::: DATA SECTION :::
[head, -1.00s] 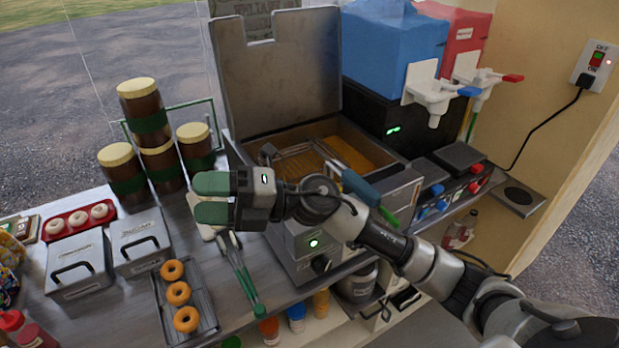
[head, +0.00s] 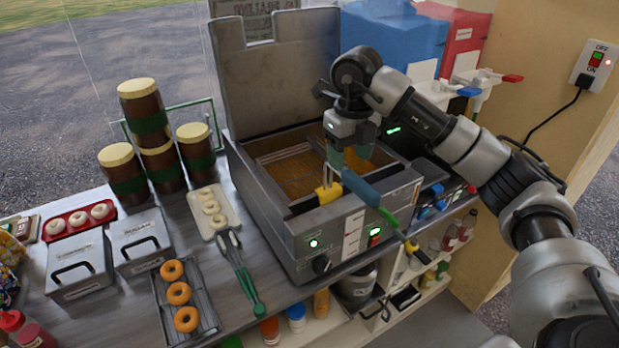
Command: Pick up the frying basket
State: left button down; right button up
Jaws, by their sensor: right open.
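The frying basket (head: 290,172) is a wire mesh basket sitting down in the open fryer (head: 300,230). A blue handle (head: 361,188) slants over the fryer's front edge; I cannot tell for sure that it joins the basket. My right gripper (head: 350,158) points down over the right part of the fryer well, just above the upper end of the blue handle. Its green-tipped jaws are open, and I cannot tell whether they touch anything. The gripper and forearm hide the right side of the well. My left gripper is not in view.
The raised fryer lid (head: 275,75) stands behind the well. A yellow piece (head: 328,193) sits at the front rim. Tongs (head: 240,270), a doughnut rack (head: 186,300) and a tray of pale rings (head: 212,212) lie left of the fryer. Blue (head: 392,45) and red tanks stand behind.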

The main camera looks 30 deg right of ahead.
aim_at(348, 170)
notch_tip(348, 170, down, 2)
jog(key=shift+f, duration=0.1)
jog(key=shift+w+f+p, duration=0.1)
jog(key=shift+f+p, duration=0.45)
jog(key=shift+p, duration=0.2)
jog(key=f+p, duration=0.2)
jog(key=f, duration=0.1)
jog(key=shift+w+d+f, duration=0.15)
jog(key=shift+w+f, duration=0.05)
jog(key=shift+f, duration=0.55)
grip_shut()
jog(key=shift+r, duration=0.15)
:::
- **EXERCISE AIM**: Transcribe exactly the lines between the one containing "[head, +0.00s]" and the one containing "State: left button down; right button up", counting both ends. Pictures are not copied.

- **OUTPUT FOR THIS TASK**:
[head, +0.00s] 
Command: Pick up the frying basket
State: left button down; right button up

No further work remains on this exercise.